As a laboratory school, it will serve many of the 200 students in the two-year childhood education program, which offers an associate of arts degree and certificates in areas such as infant and toddler education and school-age child care. Students in other departments will also use the center as part of their studies.

College officials emphasize that rather than simply offering day care, the center will provide an education program focused on such areas as language development and thinking skills. It will have a director and three full-time teachers, plus aides and student interns.

“It’s not baby-sitting,” Phillips said.

El Camino officials, already strapped for funds, hope the center will eventually be self-supporting. The staff hopes that outside fund-raising will supplement the revenue from fees.

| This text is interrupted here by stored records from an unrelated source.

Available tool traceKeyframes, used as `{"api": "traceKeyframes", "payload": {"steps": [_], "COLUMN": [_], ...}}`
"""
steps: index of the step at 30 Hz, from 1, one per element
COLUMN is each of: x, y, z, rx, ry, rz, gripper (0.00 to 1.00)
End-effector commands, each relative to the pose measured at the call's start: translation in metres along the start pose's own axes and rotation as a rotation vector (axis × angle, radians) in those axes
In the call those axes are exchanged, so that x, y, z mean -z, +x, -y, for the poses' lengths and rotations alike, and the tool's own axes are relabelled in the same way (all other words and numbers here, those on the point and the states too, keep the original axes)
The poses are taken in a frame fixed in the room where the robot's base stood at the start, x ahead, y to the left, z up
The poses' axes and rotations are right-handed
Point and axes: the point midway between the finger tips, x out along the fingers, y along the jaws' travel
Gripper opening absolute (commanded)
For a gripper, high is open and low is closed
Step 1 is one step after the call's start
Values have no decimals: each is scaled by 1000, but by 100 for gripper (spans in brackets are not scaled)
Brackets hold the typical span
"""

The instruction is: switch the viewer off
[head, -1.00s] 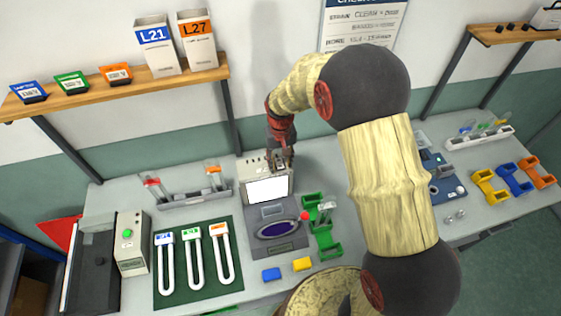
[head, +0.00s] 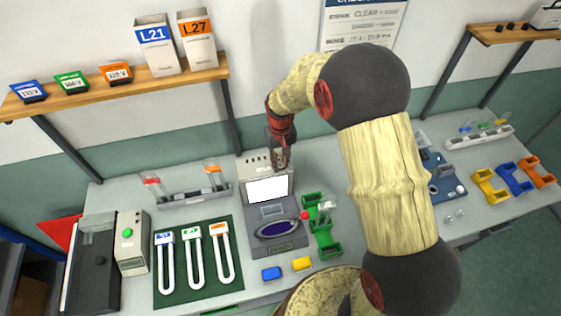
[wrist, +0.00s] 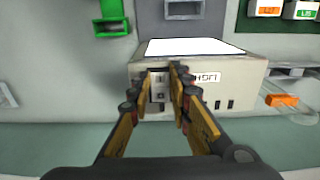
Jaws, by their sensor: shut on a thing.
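The viewer (head: 243,183) is a beige box on the bench with a bright white lit screen (head: 268,188). In the wrist view, the viewer (wrist: 226,83) shows its rear side, with a small label (wrist: 206,77) beside a pale switch plate (wrist: 159,88). My gripper (head: 280,160) is at the viewer's top back edge. In the wrist view, my gripper (wrist: 166,72) has its fingers close together at the switch plate, shut on the small switch there. The switch itself is mostly hidden between the fingertips.
A grey unit with a dark oval window (head: 250,240) stands in front of the viewer. A green holder (head: 328,247) is to its right, and a tube rack (head: 190,202) is to the left. A wooden shelf (head: 120,88) hangs above left.

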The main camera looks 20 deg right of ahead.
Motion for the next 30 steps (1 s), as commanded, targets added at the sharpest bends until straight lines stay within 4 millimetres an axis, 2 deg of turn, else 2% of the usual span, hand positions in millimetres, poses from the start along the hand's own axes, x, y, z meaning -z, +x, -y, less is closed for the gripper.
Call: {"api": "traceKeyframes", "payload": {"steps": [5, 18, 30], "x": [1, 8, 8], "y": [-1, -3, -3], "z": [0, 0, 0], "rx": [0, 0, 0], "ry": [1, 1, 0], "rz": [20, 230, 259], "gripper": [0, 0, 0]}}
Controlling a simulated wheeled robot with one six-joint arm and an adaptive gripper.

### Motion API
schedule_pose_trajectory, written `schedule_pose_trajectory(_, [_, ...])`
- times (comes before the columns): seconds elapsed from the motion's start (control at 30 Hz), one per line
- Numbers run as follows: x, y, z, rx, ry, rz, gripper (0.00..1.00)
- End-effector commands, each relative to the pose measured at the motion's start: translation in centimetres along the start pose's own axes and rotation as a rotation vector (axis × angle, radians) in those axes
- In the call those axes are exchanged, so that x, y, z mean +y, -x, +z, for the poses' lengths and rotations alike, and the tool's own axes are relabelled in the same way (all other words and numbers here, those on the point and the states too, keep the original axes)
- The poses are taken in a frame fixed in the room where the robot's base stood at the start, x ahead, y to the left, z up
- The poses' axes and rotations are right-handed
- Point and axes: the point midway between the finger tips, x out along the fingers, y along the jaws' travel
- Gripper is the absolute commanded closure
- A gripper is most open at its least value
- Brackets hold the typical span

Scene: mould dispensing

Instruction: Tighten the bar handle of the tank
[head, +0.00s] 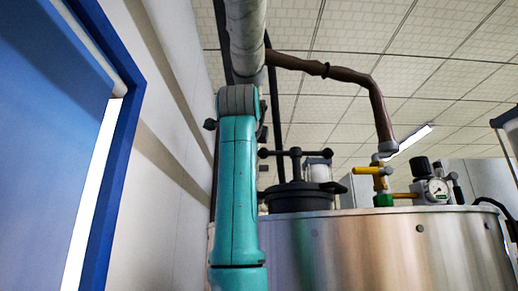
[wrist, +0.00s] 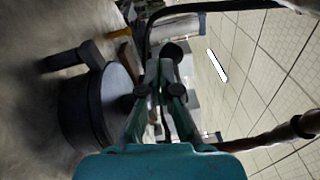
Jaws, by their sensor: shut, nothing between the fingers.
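The tank (head: 370,250) is a large steel cylinder at the lower right of the head view. Its black lid (head: 297,198) carries the black bar handle (head: 295,153), a crossbar with round ends on a central stem. The lid also shows in the wrist view (wrist: 85,110), tipped sideways at the left. My gripper (wrist: 168,62) in the wrist view is shut and empty, its fingers pointing away beside the lid. Dark round parts crowd the fingertips, so I cannot tell whether they touch the bar. In the head view my teal arm stands left of the lid and the fingers cannot be made out.
A brown pipe (head: 378,105) comes down to a yellow valve (head: 372,171) on the tank top. A pressure gauge (head: 437,190) stands right of it. A blue door frame (head: 115,170) and pale wall are at the left. Open air lies above the lid.

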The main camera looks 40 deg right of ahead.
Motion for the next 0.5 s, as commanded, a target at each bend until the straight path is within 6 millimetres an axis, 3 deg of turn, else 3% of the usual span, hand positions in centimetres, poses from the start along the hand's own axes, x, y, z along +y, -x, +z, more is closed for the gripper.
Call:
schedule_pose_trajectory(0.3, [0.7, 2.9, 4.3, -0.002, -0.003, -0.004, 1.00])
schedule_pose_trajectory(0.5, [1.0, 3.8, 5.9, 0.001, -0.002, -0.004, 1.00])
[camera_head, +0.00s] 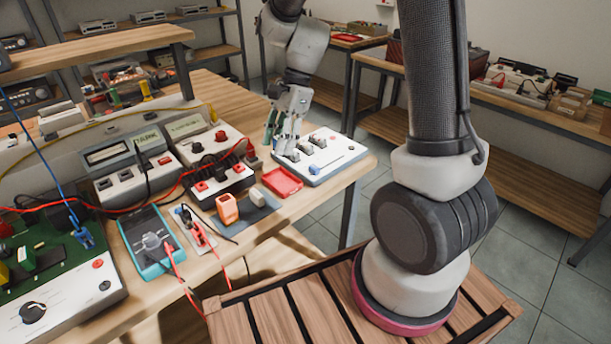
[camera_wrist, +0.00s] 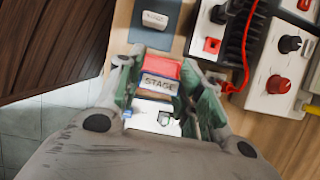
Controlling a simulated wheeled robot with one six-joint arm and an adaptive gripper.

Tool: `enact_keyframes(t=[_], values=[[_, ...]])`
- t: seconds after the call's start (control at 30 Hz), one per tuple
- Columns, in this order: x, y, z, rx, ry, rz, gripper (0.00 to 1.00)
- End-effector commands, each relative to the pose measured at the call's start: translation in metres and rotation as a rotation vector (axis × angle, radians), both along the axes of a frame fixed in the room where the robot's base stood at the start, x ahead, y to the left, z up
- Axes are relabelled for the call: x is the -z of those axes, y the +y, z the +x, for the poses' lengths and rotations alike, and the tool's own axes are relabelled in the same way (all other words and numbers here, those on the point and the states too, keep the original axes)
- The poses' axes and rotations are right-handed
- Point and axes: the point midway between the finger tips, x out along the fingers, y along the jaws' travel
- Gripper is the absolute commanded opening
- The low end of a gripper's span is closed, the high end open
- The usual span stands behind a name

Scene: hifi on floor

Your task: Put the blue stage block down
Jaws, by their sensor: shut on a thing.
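My gripper (camera_head: 288,138) points down over the left part of a white control panel (camera_head: 340,160) at the right end of the bench. In the wrist view my gripper (camera_wrist: 163,88) is shut on the stage block (camera_wrist: 160,83), which shows a pale face lettered "STAGE" between the green finger pads. In the head view I cannot pick the block out from the fingers. I cannot tell whether it touches anything below.
A red tray (camera_head: 282,181) lies just in front of my gripper; it also shows in the wrist view (camera_wrist: 168,68). A blue-grey mat (camera_head: 247,212) carries an orange block (camera_head: 227,209) and a pale block (camera_head: 257,197). Instruments and red cables crowd the left.

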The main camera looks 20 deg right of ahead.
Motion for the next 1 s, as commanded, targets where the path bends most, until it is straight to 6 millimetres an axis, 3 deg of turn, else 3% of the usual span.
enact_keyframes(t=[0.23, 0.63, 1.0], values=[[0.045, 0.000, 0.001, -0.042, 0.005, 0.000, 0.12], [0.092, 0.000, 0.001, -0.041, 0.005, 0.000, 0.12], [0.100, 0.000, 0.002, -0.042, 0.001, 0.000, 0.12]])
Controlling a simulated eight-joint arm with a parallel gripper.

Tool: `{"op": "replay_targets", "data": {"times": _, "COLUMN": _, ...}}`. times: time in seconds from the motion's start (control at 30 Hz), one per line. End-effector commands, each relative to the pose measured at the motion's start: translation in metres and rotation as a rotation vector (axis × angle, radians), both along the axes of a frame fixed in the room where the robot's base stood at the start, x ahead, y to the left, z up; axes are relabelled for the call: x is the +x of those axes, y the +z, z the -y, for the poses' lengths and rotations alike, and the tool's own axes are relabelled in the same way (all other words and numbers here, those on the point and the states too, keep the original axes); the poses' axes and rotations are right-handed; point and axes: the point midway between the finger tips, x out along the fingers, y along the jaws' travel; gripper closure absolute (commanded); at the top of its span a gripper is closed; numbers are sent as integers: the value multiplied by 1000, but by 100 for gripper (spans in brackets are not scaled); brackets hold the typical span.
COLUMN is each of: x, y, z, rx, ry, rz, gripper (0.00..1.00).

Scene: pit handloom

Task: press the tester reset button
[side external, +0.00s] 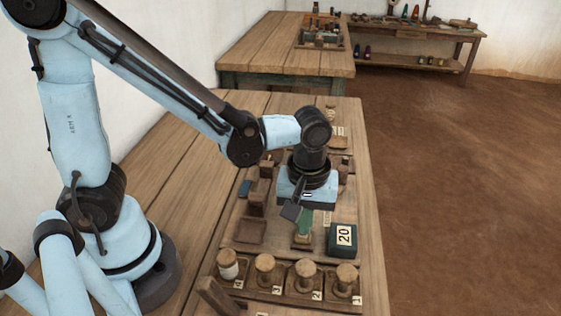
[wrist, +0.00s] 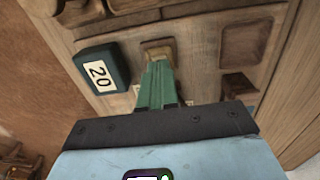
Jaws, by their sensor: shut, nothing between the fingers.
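My gripper (side external: 304,228) points down over the wooden board, its green fingers together with nothing between them. In the wrist view the fingertips (wrist: 158,64) lie in front of a small wooden block with a pale top (wrist: 157,46). This block (side external: 302,241) also shows just below the fingertips in the side view. It may be the tester reset button, but no label on it is readable. I cannot tell whether the fingertips touch it; they partly hide it.
A dark green box marked 20 (side external: 342,240) stands close beside the fingers. A shallow wooden tray (side external: 250,231) and a dark wooden block (wrist: 239,86) lie on the other side. Several numbered wooden pegs (side external: 306,268) line the near edge. The bench top (side external: 195,165) nearer my base is clear.

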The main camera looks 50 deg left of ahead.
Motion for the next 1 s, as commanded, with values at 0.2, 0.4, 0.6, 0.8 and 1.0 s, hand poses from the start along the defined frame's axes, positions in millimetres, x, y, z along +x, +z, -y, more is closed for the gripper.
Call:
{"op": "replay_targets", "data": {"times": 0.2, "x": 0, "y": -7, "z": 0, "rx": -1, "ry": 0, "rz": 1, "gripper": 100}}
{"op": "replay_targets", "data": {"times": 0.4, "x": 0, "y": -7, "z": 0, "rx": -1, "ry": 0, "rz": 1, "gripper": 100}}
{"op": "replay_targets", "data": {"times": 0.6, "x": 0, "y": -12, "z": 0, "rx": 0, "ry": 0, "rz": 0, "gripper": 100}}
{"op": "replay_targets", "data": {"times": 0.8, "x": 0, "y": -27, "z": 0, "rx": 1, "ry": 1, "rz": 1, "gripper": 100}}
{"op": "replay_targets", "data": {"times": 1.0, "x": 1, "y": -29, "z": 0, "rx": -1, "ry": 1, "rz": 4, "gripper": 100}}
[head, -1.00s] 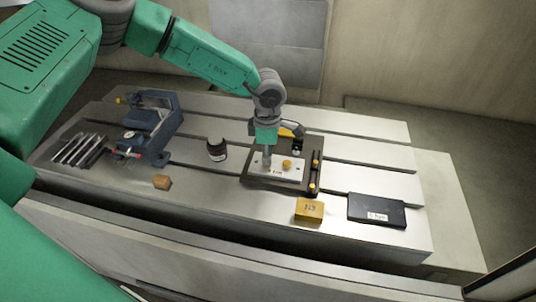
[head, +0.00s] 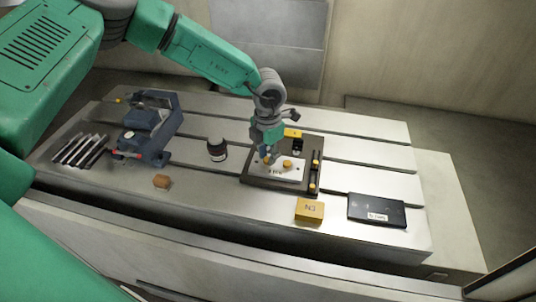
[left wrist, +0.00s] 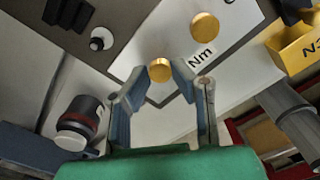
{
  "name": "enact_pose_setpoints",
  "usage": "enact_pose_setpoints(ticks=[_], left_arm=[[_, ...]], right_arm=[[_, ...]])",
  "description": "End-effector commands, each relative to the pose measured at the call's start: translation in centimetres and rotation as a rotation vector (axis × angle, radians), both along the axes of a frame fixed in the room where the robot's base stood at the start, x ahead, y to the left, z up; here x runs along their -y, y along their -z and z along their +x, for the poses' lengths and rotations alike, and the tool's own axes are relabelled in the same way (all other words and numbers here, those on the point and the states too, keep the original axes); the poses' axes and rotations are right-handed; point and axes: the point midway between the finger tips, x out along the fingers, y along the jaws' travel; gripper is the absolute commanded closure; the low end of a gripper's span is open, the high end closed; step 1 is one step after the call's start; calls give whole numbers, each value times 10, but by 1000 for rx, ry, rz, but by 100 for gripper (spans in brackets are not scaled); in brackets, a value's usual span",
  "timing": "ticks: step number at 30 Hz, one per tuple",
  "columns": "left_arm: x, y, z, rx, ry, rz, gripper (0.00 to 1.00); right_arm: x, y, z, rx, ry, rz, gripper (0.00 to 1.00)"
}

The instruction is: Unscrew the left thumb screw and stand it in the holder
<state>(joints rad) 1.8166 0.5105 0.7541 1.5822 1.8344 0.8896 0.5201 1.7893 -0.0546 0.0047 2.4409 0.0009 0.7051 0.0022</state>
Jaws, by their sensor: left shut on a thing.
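My left gripper (head: 267,158) points down over the left part of a white plate (head: 290,177) on a dark base (head: 255,181). Its fingers (left wrist: 163,80) are shut on the left thumb screw (left wrist: 160,69), a round brass-coloured head. In the head view the fingers mostly hide this screw. The right thumb screw (head: 287,164) stands in the plate, apart from the gripper; it also shows in the left wrist view (left wrist: 205,26). A black rail with yellow knobs (head: 314,175) lies at the base's right side. I cannot tell which part is the holder. My right gripper is out of view.
A yellow block (head: 310,210) and a flat black case (head: 377,210) lie in front and right. The slotted table (head: 370,150) is free behind the case.

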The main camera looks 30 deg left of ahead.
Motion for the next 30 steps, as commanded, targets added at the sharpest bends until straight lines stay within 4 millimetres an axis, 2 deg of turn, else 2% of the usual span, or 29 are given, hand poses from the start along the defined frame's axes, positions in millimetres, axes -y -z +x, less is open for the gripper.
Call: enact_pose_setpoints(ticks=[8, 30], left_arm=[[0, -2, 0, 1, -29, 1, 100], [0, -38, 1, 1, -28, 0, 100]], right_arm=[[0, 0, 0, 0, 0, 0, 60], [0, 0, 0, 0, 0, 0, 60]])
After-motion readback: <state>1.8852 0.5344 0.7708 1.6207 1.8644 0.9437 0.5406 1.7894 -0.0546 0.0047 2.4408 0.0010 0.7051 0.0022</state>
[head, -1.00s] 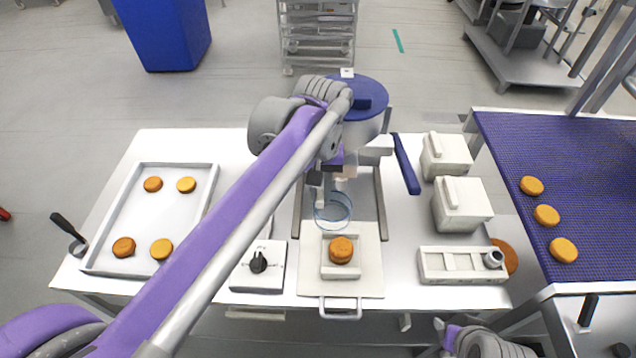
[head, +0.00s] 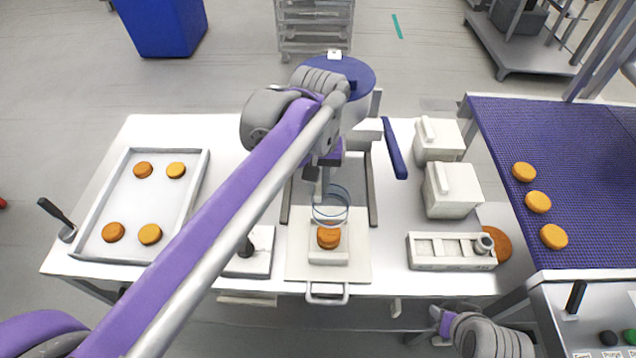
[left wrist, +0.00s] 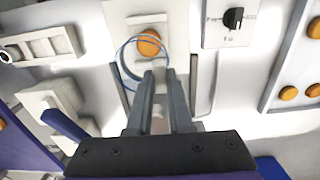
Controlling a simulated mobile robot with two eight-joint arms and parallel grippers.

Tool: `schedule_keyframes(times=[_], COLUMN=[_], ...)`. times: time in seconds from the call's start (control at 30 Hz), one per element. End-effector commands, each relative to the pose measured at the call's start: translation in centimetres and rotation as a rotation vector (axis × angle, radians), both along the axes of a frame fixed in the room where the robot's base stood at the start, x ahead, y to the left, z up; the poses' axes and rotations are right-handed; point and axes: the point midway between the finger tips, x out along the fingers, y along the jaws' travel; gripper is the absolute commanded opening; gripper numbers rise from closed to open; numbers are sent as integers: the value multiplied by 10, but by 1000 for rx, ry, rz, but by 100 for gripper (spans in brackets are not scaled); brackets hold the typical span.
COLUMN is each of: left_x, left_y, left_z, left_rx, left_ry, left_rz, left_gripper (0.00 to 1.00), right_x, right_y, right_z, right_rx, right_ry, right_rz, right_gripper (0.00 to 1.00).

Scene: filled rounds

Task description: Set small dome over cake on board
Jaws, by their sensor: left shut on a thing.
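The small dome (head: 331,205) is clear with a blue rim. My left gripper (head: 321,190) is shut on it and holds it up, just behind the cake in the head view. The orange-brown cake (head: 329,238) sits on a pale raised block on the white board (head: 298,268), which has a handle at its front. In the left wrist view, the dome's rings (left wrist: 121,66) partly overlap the cake (left wrist: 148,43), and the fingers (left wrist: 158,78) reach toward them. The dome is clear of the cake. My right gripper (head: 438,318) is at the lower right, its fingers unclear.
A tray (head: 205,165) with several cakes lies at left. A knob box (head: 262,262) stands left of the board. At right are two lidded white boxes (head: 455,197), a slotted holder (head: 425,263) and a blue conveyor (head: 590,180) with cakes. A dark rail frame lies behind the board.

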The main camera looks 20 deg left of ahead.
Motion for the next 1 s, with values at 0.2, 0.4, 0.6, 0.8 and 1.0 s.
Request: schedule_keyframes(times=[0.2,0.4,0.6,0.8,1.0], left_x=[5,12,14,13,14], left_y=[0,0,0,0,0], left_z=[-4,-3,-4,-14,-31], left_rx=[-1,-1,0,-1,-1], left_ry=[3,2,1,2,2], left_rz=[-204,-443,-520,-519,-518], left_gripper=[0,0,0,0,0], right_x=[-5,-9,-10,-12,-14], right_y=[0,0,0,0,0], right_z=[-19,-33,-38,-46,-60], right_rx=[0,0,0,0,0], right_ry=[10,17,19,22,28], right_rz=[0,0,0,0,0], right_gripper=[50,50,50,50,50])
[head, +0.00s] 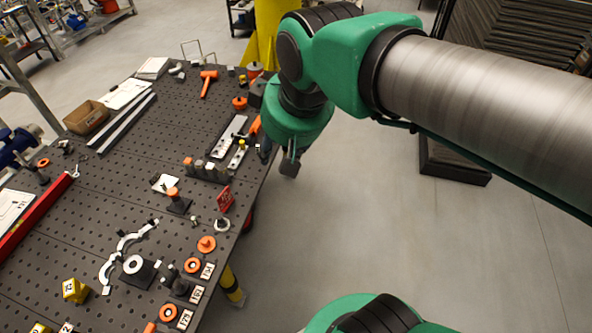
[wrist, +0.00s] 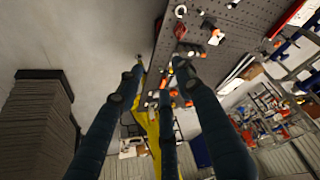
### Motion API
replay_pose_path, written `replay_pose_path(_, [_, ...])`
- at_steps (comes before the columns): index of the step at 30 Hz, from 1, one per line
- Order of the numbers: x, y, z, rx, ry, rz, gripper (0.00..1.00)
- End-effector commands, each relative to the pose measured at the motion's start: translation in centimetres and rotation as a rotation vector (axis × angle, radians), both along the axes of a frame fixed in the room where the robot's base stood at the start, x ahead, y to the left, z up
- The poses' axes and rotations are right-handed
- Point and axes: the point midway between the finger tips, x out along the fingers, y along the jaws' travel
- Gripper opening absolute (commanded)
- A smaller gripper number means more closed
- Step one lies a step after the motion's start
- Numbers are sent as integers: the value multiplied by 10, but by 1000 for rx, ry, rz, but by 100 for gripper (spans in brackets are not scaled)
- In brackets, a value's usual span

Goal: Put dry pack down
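My gripper (wrist: 160,68) shows in the wrist view as long dark fingers whose tips stand apart, with nothing clearly seen between them. In the head view, the wrist end of my arm hangs just off the right edge of the workbench (head: 125,182), with a small grey part (head: 290,164) below it, over the floor. I cannot pick out the dry pack for certain in either view. A small white pad (head: 160,181) lies mid-bench, and a yellow block (head: 75,290) with a label sits at the near left.
The dark perforated bench holds an orange hammer (head: 208,82), a cardboard box (head: 86,117), a red level (head: 38,216), white curved clamps (head: 108,262) and orange round parts (head: 206,244). Bare patches lie between them. A dark rack (head: 520,35) stands at right. The grey floor (head: 420,240) is clear.

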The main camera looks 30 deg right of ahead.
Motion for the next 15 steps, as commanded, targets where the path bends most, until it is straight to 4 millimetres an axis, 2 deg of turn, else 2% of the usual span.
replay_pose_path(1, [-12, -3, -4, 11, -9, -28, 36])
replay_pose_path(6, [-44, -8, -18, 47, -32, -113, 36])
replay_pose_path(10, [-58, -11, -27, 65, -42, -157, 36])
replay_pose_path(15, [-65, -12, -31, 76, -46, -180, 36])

Fees have not yet been set but could range from $346 a month for half-day schooling to $550 a month for a 2-year-old to attend five full days per week. The school hopes to offer subsidies for some children.

School officials say they have not begun taking names for the center’s enrollment list.

“We’re not in any position, at this point,” said Linda G. Caplan, dean of student services. “We don’t even have the first shovel of dirt dug yet.”

School officials are not worried about filling the center.

“Knowing the need in this area, and knowing the number of years that people have been waiting for the center to open, I don’t think we’ll have a problem,” she said.